What the task requires: Your copy of the material must match it exactly, except that pictures are dropped.

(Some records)
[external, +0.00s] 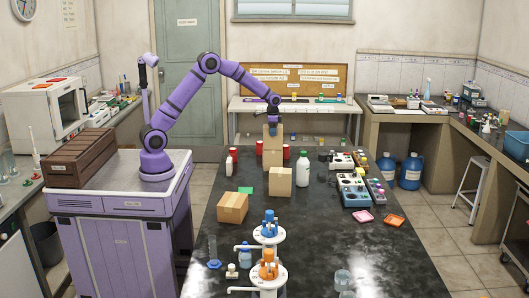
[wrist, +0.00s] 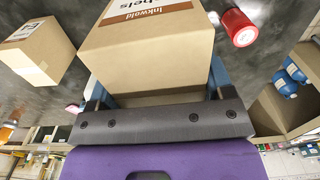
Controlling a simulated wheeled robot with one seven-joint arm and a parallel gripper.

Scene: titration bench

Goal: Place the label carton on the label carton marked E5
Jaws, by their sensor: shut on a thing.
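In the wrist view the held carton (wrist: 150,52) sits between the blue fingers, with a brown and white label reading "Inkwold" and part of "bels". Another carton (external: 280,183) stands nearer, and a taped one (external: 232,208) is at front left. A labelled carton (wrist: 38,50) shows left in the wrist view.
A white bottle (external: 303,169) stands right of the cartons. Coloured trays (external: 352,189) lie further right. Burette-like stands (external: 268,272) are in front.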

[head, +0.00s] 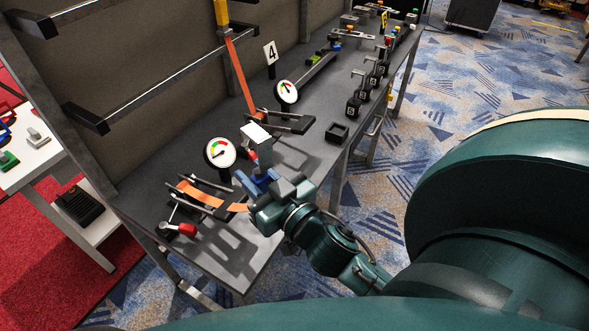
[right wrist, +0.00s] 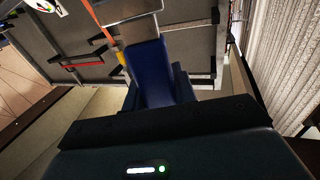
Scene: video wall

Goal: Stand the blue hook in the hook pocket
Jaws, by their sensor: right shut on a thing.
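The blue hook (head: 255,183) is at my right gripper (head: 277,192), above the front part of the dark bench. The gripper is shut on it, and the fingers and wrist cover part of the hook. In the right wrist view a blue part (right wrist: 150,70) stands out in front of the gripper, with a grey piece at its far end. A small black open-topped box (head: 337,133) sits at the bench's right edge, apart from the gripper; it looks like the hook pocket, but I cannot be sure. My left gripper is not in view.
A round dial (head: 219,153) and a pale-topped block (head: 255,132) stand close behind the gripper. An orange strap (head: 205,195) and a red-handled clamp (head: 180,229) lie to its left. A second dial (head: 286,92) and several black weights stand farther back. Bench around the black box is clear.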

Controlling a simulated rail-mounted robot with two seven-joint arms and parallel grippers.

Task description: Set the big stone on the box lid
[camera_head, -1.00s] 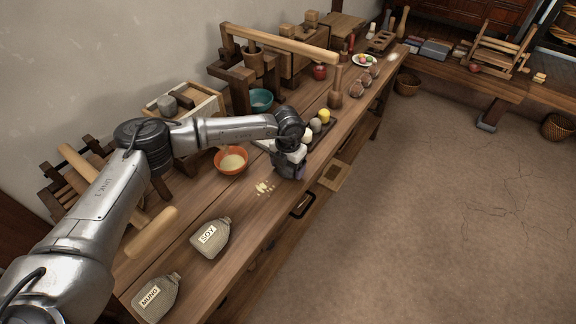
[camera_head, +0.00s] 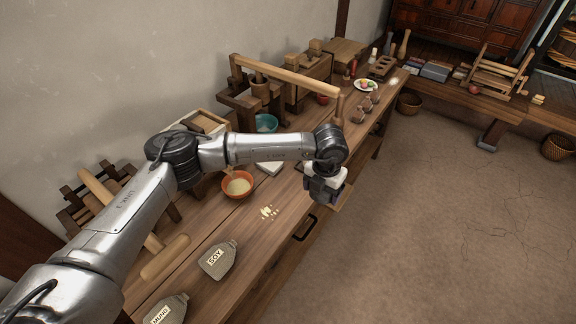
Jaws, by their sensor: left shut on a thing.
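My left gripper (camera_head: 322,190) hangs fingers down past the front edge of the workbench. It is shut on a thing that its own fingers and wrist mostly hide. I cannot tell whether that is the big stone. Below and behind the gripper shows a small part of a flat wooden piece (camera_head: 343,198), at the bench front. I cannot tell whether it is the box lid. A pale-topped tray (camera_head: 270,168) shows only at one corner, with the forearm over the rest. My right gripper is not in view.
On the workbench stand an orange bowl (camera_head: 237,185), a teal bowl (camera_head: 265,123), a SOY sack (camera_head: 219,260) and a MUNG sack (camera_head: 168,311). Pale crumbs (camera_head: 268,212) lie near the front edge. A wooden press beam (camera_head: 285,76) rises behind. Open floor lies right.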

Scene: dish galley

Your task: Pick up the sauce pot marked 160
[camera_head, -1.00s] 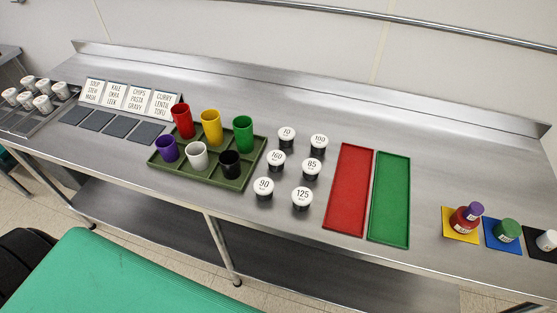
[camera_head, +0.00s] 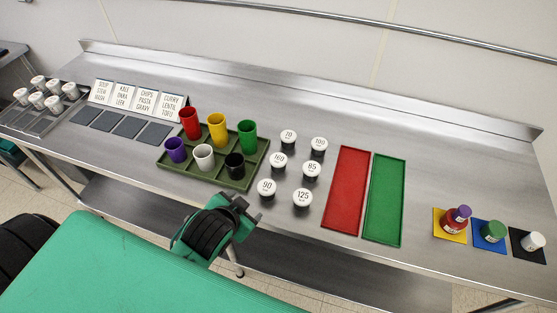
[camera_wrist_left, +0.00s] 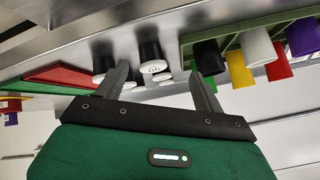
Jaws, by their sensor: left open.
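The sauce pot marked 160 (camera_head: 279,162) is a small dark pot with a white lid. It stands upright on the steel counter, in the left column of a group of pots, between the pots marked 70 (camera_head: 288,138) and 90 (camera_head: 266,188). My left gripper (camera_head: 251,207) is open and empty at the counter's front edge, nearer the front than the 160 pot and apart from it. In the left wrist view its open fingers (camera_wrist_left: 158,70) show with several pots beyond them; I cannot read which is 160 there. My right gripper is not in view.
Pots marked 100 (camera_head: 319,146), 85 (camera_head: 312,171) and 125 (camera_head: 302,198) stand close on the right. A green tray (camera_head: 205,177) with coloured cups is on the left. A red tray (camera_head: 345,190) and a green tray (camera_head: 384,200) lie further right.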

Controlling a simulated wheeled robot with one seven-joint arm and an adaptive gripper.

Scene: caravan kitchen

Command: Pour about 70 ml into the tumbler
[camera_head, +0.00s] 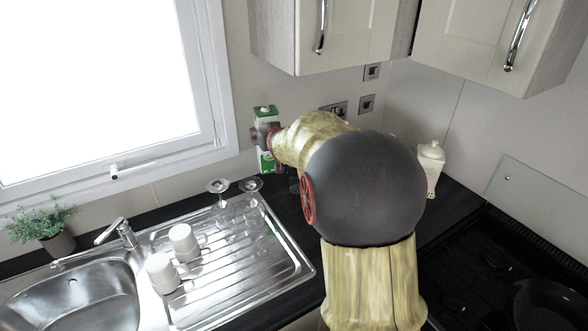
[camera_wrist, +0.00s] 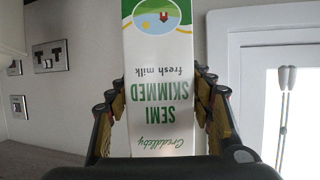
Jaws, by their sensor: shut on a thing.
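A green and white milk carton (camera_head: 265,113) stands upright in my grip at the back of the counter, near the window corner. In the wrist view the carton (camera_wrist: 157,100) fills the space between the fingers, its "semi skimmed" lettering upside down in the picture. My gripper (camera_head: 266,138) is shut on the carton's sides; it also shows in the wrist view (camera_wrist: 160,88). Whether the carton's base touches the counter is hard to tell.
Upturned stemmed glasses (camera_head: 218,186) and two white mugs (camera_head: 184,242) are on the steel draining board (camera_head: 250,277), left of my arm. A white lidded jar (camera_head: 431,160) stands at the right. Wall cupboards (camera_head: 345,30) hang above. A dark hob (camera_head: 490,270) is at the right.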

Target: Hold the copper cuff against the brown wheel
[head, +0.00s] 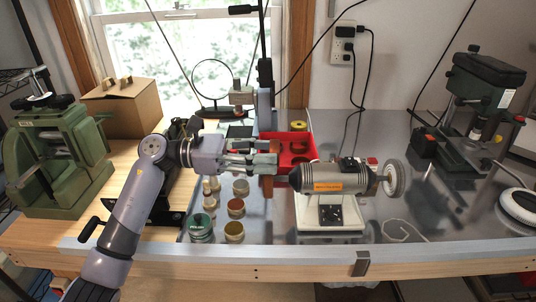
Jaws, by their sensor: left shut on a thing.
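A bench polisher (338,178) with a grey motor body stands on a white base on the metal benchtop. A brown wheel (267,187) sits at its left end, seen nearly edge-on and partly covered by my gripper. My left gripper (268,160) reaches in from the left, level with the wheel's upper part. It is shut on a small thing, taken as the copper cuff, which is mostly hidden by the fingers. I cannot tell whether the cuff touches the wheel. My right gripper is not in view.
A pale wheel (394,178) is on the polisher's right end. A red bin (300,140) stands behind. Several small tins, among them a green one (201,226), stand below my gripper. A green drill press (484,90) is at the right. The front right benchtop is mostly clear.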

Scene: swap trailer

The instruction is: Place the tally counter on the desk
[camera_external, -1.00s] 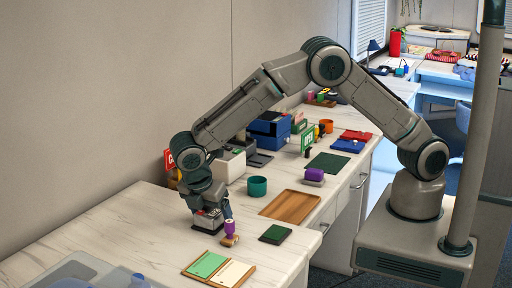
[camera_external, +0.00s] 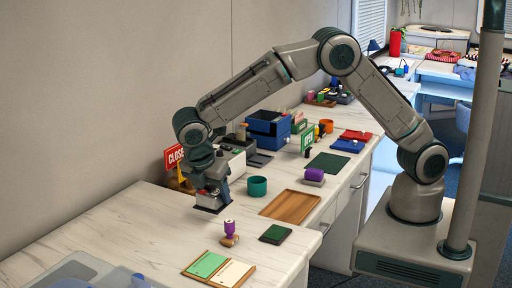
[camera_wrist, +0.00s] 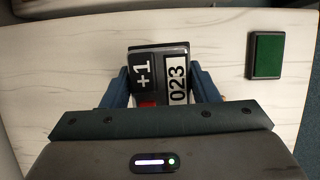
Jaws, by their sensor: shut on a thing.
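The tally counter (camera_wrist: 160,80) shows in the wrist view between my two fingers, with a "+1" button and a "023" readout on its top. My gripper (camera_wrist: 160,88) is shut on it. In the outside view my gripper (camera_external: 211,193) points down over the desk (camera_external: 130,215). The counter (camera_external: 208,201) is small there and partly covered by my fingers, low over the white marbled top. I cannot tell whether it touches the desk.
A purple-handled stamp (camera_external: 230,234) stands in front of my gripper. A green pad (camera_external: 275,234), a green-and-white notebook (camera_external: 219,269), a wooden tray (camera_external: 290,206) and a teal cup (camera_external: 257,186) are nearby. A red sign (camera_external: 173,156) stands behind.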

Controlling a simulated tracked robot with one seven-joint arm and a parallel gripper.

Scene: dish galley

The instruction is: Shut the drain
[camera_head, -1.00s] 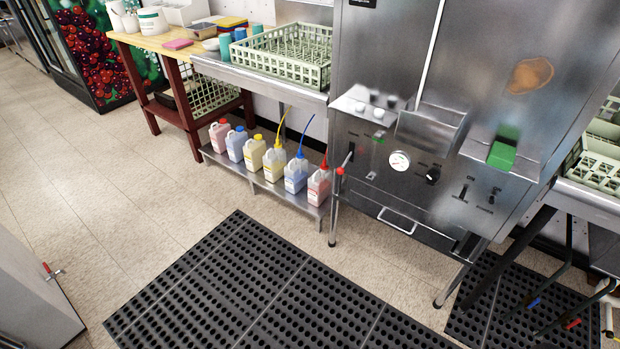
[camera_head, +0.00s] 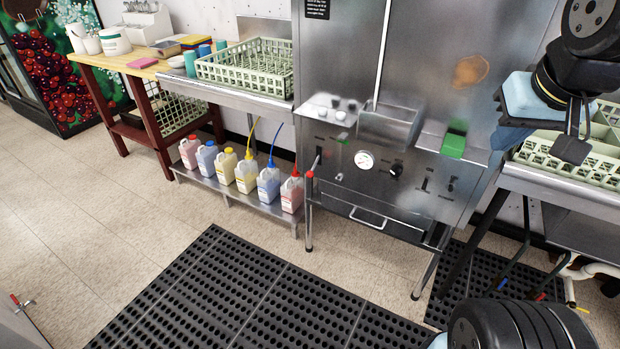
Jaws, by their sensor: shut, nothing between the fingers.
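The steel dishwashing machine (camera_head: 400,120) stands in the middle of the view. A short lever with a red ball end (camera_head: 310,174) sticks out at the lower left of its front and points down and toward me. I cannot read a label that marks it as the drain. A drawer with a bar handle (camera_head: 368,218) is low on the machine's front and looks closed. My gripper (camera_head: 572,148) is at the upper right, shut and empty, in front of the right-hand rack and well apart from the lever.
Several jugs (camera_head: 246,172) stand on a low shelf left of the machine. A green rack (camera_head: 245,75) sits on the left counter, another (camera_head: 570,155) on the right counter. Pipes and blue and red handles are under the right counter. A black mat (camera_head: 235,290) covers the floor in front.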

Task output:
[external, +0.00s] 
[wrist, +0.00s] 
Controlling a simulated wheeled robot with one seven-joint arm and a parallel gripper.

Scene: titration bench

Goal: Place the label carton on the label carton marked E5
Jaws, by their sensor: shut on a thing.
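In the wrist view the held carton (wrist: 150,52) sits between the blue fingers, with a brown and white label reading "Inkwold" and part of "bels". Another carton (external: 280,183) stands nearer, and a taped one (external: 232,208) is at front left. A labelled carton (wrist: 38,50) shows left in the wrist view.
A white bottle (external: 303,169) stands right of the cartons. Coloured trays (external: 352,189) lie further right. Burette-like stands (external: 268,272) are in front.

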[head, +0.00s] 
[right wrist, +0.00s] 
Scene: video wall

Goal: Stand the blue hook in the hook pocket
Jaws, by their sensor: right shut on a thing.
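The blue hook (head: 255,183) is at my right gripper (head: 277,192), above the front part of the dark bench. The gripper is shut on it, and the fingers and wrist cover part of the hook. In the right wrist view a blue part (right wrist: 150,70) stands out in front of the gripper, with a grey piece at its far end. A small black open-topped box (head: 337,133) sits at the bench's right edge, apart from the gripper; it looks like the hook pocket, but I cannot be sure. My left gripper is not in view.
A round dial (head: 219,153) and a pale-topped block (head: 255,132) stand close behind the gripper. An orange strap (head: 205,195) and a red-handled clamp (head: 180,229) lie to its left. A second dial (head: 286,92) and several black weights stand farther back. Bench around the black box is clear.

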Controlling a simulated rail-mounted robot with two seven-joint arms and parallel grippers.

Task description: Set the big stone on the box lid
[camera_head, -1.00s] 
[camera_head, +0.00s] 
Jaws, by their sensor: left shut on a thing.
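My left gripper (camera_head: 322,190) hangs fingers down past the front edge of the workbench. It is shut on a thing that its own fingers and wrist mostly hide. I cannot tell whether that is the big stone. Below and behind the gripper shows a small part of a flat wooden piece (camera_head: 343,198), at the bench front. I cannot tell whether it is the box lid. A pale-topped tray (camera_head: 270,168) shows only at one corner, with the forearm over the rest. My right gripper is not in view.
On the workbench stand an orange bowl (camera_head: 237,185), a teal bowl (camera_head: 265,123), a SOY sack (camera_head: 219,260) and a MUNG sack (camera_head: 168,311). Pale crumbs (camera_head: 268,212) lie near the front edge. A wooden press beam (camera_head: 285,76) rises behind. Open floor lies right.

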Scene: dish galley

Your task: Pick up the sauce pot marked 160
[camera_head, -1.00s] 
[camera_head, +0.00s] 
[camera_wrist_left, +0.00s] 
Jaws, by their sensor: left open.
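The sauce pot marked 160 (camera_head: 279,162) is a small dark pot with a white lid. It stands upright on the steel counter, in the left column of a group of pots, between the pots marked 70 (camera_head: 288,138) and 90 (camera_head: 266,188). My left gripper (camera_head: 251,207) is open and empty at the counter's front edge, nearer the front than the 160 pot and apart from it. In the left wrist view its open fingers (camera_wrist_left: 158,70) show with several pots beyond them; I cannot read which is 160 there. My right gripper is not in view.
Pots marked 100 (camera_head: 319,146), 85 (camera_head: 312,171) and 125 (camera_head: 302,198) stand close on the right. A green tray (camera_head: 205,177) with coloured cups is on the left. A red tray (camera_head: 345,190) and a green tray (camera_head: 384,200) lie further right.

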Controlling a simulated wheeled robot with one seven-joint arm and an adaptive gripper.

Scene: caravan kitchen

Command: Pour about 70 ml into the tumbler
[camera_head, +0.00s] 
[camera_wrist, +0.00s] 
Jaws, by their sensor: shut on a thing.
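A green and white milk carton (camera_head: 265,113) stands upright in my grip at the back of the counter, near the window corner. In the wrist view the carton (camera_wrist: 157,100) fills the space between the fingers, its "semi skimmed" lettering upside down in the picture. My gripper (camera_head: 266,138) is shut on the carton's sides; it also shows in the wrist view (camera_wrist: 160,88). Whether the carton's base touches the counter is hard to tell.
Upturned stemmed glasses (camera_head: 218,186) and two white mugs (camera_head: 184,242) are on the steel draining board (camera_head: 250,277), left of my arm. A white lidded jar (camera_head: 431,160) stands at the right. Wall cupboards (camera_head: 345,30) hang above. A dark hob (camera_head: 490,270) is at the right.

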Target: Hold the copper cuff against the brown wheel
[head, +0.00s] 
Jaws, by their sensor: left shut on a thing.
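A bench polisher (338,178) with a grey motor body stands on a white base on the metal benchtop. A brown wheel (267,187) sits at its left end, seen nearly edge-on and partly covered by my gripper. My left gripper (268,160) reaches in from the left, level with the wheel's upper part. It is shut on a small thing, taken as the copper cuff, which is mostly hidden by the fingers. I cannot tell whether the cuff touches the wheel. My right gripper is not in view.
A pale wheel (394,178) is on the polisher's right end. A red bin (300,140) stands behind. Several small tins, among them a green one (201,226), stand below my gripper. A green drill press (484,90) is at the right. The front right benchtop is mostly clear.

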Scene: swap trailer

The instruction is: Place the tally counter on the desk
[camera_external, -1.00s] 
[camera_external, +0.00s] 
[camera_wrist, +0.00s] 
Jaws, by their sensor: shut on a thing.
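The tally counter (camera_wrist: 160,80) shows in the wrist view between my two fingers, with a "+1" button and a "023" readout on its top. My gripper (camera_wrist: 160,88) is shut on it. In the outside view my gripper (camera_external: 211,193) points down over the desk (camera_external: 130,215). The counter (camera_external: 208,201) is small there and partly covered by my fingers, low over the white marbled top. I cannot tell whether it touches the desk.
A purple-handled stamp (camera_external: 230,234) stands in front of my gripper. A green pad (camera_external: 275,234), a green-and-white notebook (camera_external: 219,269), a wooden tray (camera_external: 290,206) and a teal cup (camera_external: 257,186) are nearby. A red sign (camera_external: 173,156) stands behind.

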Controlling a simulated tracked robot with one seven-joint arm and a parallel gripper.

Scene: dish galley

The instruction is: Shut the drain
[camera_head, -1.00s] 
[camera_head, +0.00s] 
Jaws, by their sensor: shut, nothing between the fingers.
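The steel dishwashing machine (camera_head: 400,120) stands in the middle of the view. A short lever with a red ball end (camera_head: 310,174) sticks out at the lower left of its front and points down and toward me. I cannot read a label that marks it as the drain. A drawer with a bar handle (camera_head: 368,218) is low on the machine's front and looks closed. My gripper (camera_head: 572,148) is at the upper right, shut and empty, in front of the right-hand rack and well apart from the lever.
Several jugs (camera_head: 246,172) stand on a low shelf left of the machine. A green rack (camera_head: 245,75) sits on the left counter, another (camera_head: 570,155) on the right counter. Pipes and blue and red handles are under the right counter. A black mat (camera_head: 235,290) covers the floor in front.

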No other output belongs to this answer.